Extract the full set of records that follows, word for word.

-=-=-=-=-

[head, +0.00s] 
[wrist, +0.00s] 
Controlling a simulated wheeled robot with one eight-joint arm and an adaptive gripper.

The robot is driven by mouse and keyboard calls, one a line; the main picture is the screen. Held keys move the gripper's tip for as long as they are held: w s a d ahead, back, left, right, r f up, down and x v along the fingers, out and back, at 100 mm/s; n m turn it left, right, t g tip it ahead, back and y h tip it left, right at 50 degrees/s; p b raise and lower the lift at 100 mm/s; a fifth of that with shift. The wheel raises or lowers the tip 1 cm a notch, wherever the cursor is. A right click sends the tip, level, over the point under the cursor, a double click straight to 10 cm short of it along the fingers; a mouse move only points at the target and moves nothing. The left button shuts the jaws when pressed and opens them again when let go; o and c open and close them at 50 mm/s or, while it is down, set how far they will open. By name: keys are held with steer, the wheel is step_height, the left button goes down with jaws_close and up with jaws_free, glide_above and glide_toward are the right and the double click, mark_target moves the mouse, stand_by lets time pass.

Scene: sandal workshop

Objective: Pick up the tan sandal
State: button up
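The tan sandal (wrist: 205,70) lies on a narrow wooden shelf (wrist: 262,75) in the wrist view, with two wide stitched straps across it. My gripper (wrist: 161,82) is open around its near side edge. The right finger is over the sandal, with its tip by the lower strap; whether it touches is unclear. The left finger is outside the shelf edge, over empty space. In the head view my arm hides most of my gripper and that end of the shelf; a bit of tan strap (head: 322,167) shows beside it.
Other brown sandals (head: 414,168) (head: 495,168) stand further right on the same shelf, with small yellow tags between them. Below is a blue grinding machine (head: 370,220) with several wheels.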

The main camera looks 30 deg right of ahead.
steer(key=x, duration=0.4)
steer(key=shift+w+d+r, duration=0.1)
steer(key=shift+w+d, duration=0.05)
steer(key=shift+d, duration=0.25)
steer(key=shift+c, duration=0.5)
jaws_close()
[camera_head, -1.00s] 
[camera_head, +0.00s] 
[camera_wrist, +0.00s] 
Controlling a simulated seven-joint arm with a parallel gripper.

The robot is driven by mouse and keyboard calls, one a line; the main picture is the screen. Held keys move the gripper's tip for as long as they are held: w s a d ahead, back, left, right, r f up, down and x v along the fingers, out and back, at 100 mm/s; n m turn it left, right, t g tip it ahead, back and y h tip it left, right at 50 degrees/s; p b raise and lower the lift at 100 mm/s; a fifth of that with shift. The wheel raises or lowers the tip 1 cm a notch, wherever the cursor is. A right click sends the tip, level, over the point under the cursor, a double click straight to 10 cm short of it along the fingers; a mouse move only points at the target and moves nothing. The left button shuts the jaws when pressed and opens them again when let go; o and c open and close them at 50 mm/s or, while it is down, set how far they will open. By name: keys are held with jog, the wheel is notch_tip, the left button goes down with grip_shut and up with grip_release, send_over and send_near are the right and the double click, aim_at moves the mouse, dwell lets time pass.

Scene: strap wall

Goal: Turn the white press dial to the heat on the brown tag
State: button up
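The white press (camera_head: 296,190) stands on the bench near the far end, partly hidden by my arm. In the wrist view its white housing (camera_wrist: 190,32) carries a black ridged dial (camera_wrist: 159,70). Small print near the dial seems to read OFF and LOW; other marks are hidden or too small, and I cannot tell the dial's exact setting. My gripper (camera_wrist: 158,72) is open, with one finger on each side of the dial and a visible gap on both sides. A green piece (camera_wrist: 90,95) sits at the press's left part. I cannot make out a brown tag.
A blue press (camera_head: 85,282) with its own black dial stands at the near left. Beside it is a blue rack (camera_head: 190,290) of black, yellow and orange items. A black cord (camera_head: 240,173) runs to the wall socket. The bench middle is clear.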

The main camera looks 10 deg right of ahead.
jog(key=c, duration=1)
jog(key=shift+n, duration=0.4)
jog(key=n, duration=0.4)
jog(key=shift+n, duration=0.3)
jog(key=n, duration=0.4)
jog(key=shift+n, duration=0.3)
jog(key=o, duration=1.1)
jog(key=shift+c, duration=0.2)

-=-=-=-=-

**Reply:**
[head, +0.00s] 
[wrist, +0.00s] 
Controlling a simulated wheeled robot with one eight-joint arm and an adaptive gripper.

The robot is driven by mouse and keyboard calls, one a line; the main picture is the screen. Held keys move the gripper's tip for as long as they are held: w s a d ahead, back, left, right, r f up, down and x v along the fingers, out and back, at 100 mm/s; n m turn it left, right, t g tip it ahead, back and y h tip it left, right at 50 degrees/s; p b raise and lower the lift at 100 mm/s; a fifth of that with shift. The wheel raises or lowers the tip 1 cm a notch, wherever the cursor is. A right click sends the tip, level, over the point under the cursor, a double click straight to 10 cm short of it along the fingers; a mouse move only points at the target and moves nothing. The left button shuts the jaws when pressed and opens them again when let go; o and c open and close them at 50 mm/s or, while it is down, set how far they will open. By name: keys are held with steer, the wheel is step_height, the left button goes down with jaws_close and up with jaws_free, glide_above and glide_toward are the right and the double click, mark_target moves the mouse, stand_by lets time pass.

Scene: sandal workshop

Objective: Pick up the tan sandal
State: button up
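The tan sandal (wrist: 205,70) lies on a narrow wooden shelf (wrist: 262,75) in the wrist view, with two wide stitched straps across it. My gripper (wrist: 161,82) is open around its near side edge. The right finger is over the sandal, with its tip by the lower strap; whether it touches is unclear. The left finger is outside the shelf edge, over empty space. In the head view my arm hides most of my gripper and that end of the shelf; a bit of tan strap (head: 322,167) shows beside it.
Other brown sandals (head: 414,168) (head: 495,168) stand further right on the same shelf, with small yellow tags between them. Below is a blue grinding machine (head: 370,220) with several wheels.

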The main camera looks 30 deg right of ahead.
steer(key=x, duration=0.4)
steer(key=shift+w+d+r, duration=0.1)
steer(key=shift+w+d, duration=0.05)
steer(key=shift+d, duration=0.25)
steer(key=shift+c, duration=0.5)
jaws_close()
[camera_head, -1.00s] 
[camera_head, +0.00s] 
[camera_wrist, +0.00s] 
Controlling a simulated seven-joint arm with a parallel gripper.

The robot is driven by mouse and keyboard calls, one a line; the main picture is the screen. Held keys move the gripper's tip for as long as they are held: w s a d ahead, back, left, right, r f up, down and x v along the fingers, out and back, at 100 mm/s; n m turn it left, right, t g tip it ahead, back and y h tip it left, right at 50 degrees/s; p b raise and lower the lift at 100 mm/s; a fifth of that with shift. The wheel raises or lowers the tip 1 cm a notch, wherever the cursor is. A right click sends the tip, level, over the point under the cursor, a double click straight to 10 cm short of it along the fingers; a mouse move only points at the target and moves nothing. The left button shuts the jaws when pressed and opens them again when let go; o and c open and close them at 50 mm/s or, while it is down, set how far they will open. By name: keys are held with jog, the wheel is notch_tip, the left button goes down with grip_shut and up with grip_release, send_over and send_near are the right and the double click, aim_at moves the mouse, dwell lets time pass.

Scene: strap wall

Goal: Turn the white press dial to the heat on the brown tag
State: button up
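The white press (camera_head: 296,190) stands on the bench near the far end, partly hidden by my arm. In the wrist view its white housing (camera_wrist: 190,32) carries a black ridged dial (camera_wrist: 159,70). Small print near the dial seems to read OFF and LOW; other marks are hidden or too small, and I cannot tell the dial's exact setting. My gripper (camera_wrist: 158,72) is open, with one finger on each side of the dial and a visible gap on both sides. A green piece (camera_wrist: 90,95) sits at the press's left part. I cannot make out a brown tag.
A blue press (camera_head: 85,282) with its own black dial stands at the near left. Beside it is a blue rack (camera_head: 190,290) of black, yellow and orange items. A black cord (camera_head: 240,173) runs to the wall socket. The bench middle is clear.

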The main camera looks 10 deg right of ahead.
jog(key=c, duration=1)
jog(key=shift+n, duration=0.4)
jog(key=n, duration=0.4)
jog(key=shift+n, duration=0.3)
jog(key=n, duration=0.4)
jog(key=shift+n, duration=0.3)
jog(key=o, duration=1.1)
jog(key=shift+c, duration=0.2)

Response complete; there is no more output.